- STATED TASK -
Gather every line of the entries that includes the word "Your".

┌──

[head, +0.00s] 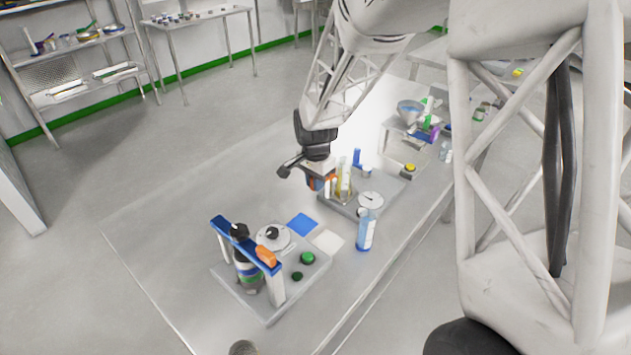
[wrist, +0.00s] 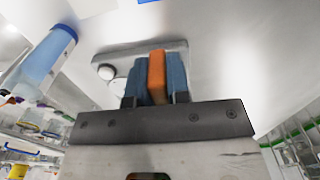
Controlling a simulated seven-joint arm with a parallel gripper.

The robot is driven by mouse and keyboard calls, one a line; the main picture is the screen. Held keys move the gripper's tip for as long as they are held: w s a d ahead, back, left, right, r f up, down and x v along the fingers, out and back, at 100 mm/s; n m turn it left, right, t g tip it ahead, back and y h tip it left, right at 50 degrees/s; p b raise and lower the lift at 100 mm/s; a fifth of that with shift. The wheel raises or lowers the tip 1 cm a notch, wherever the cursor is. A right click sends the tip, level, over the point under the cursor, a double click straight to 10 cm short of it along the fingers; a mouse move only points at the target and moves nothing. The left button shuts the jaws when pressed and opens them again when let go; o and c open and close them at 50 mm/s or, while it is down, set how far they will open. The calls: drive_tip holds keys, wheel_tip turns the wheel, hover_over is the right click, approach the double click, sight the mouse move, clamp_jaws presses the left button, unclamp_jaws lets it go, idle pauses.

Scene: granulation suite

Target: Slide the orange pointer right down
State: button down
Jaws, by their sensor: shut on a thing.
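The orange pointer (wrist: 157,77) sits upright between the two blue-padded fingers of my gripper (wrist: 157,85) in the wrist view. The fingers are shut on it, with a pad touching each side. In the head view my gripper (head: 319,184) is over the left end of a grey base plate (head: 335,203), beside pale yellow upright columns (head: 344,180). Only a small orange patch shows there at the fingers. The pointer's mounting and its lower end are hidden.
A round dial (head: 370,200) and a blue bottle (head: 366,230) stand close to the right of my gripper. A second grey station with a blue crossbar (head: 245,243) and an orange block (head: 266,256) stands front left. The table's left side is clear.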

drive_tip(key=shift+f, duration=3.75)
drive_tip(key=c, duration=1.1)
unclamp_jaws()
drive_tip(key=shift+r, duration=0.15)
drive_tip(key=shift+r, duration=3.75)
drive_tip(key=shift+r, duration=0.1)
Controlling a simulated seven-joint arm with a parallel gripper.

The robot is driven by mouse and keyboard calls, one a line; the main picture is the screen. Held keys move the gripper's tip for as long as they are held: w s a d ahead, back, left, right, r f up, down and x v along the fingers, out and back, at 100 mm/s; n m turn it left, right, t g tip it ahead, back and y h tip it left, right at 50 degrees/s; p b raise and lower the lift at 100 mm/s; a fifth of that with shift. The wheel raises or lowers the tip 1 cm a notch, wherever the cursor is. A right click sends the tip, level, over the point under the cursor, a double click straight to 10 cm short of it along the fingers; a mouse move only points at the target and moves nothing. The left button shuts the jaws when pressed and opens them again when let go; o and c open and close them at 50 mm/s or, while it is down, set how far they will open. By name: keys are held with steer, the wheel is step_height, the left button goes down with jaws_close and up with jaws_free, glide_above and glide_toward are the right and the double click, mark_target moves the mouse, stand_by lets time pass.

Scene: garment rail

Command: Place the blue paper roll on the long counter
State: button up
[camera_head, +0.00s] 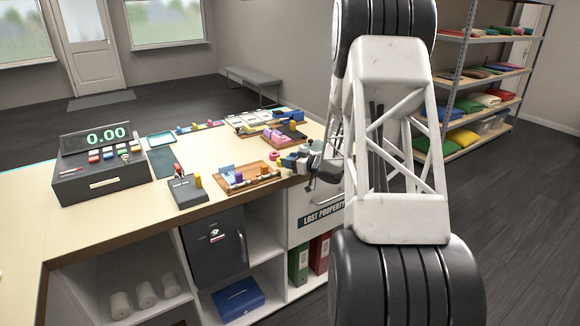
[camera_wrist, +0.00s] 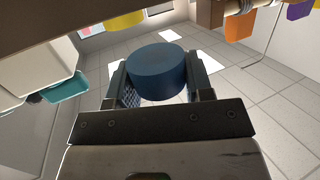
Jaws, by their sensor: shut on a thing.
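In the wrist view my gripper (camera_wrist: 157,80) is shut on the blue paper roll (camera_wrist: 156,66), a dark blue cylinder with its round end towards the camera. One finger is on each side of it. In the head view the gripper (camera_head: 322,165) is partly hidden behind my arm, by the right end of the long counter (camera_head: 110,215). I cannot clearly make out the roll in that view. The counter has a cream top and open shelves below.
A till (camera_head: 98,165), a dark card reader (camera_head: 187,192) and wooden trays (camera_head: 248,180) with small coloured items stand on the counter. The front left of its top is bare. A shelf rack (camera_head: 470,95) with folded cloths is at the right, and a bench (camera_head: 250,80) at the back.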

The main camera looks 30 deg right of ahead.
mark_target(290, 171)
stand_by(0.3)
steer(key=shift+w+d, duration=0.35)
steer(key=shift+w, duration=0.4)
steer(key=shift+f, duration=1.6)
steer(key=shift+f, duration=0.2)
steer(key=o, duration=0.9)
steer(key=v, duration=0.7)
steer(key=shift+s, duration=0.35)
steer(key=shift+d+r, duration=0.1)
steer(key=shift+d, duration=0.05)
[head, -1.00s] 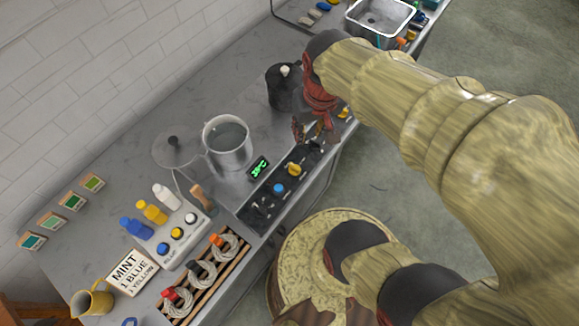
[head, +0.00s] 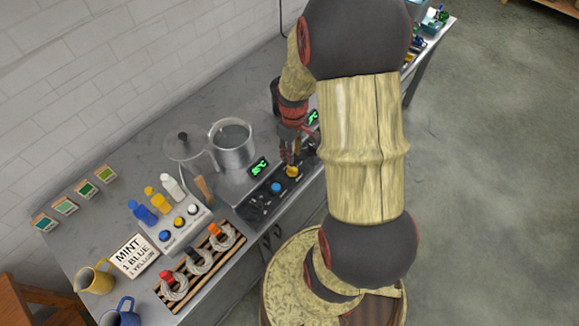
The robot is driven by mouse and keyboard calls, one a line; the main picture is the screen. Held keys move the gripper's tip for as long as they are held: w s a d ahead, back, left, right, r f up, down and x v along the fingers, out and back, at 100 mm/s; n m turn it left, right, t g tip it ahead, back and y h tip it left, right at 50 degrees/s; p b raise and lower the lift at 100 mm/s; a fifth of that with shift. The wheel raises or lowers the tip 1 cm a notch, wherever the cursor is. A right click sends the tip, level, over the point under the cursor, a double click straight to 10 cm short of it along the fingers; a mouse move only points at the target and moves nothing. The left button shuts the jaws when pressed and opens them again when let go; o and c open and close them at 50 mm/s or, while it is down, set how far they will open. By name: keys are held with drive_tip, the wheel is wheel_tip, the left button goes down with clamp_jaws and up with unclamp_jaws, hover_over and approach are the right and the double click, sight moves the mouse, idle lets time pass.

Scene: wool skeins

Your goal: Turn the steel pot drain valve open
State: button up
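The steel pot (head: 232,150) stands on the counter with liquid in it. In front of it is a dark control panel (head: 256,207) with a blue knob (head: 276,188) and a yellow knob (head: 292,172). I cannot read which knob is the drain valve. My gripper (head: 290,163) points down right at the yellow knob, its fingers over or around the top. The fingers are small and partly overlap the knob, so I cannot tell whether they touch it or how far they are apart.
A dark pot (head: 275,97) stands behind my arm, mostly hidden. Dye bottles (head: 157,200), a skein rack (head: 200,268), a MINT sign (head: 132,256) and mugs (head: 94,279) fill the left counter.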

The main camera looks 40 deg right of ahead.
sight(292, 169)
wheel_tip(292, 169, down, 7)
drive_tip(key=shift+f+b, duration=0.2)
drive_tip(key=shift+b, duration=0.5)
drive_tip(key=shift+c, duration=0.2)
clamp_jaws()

└──
┌──

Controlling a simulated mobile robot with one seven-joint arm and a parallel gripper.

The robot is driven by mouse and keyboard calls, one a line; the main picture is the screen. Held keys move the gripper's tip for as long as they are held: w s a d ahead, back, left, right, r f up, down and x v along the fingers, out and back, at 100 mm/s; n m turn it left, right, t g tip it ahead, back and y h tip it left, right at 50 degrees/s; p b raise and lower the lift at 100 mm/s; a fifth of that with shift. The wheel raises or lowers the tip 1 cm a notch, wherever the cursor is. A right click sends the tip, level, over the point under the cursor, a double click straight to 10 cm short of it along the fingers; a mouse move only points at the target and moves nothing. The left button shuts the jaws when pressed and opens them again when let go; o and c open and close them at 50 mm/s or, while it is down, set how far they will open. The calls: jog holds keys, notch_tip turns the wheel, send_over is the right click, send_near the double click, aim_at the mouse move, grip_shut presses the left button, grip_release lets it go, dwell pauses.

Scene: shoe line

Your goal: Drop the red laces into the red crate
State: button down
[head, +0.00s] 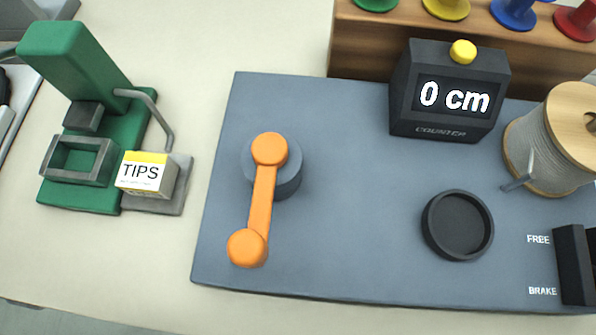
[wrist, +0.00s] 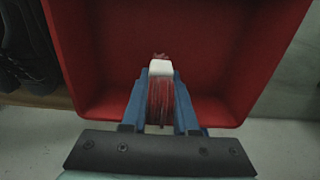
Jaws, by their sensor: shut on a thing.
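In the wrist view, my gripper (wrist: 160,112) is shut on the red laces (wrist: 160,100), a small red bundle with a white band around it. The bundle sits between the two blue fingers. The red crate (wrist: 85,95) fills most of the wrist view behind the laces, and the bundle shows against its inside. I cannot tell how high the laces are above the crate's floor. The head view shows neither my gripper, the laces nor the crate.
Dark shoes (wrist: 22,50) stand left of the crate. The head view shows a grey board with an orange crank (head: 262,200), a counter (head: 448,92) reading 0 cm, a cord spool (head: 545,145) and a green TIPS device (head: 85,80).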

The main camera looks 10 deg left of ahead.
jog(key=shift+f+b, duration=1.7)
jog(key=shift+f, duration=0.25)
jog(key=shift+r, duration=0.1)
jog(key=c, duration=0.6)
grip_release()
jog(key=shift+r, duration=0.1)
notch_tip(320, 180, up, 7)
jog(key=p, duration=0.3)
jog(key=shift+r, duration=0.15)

└──

- EXPECTED OUTPUT -
Your goal: Turn the steel pot drain valve open
Your goal: Drop the red laces into the red crate

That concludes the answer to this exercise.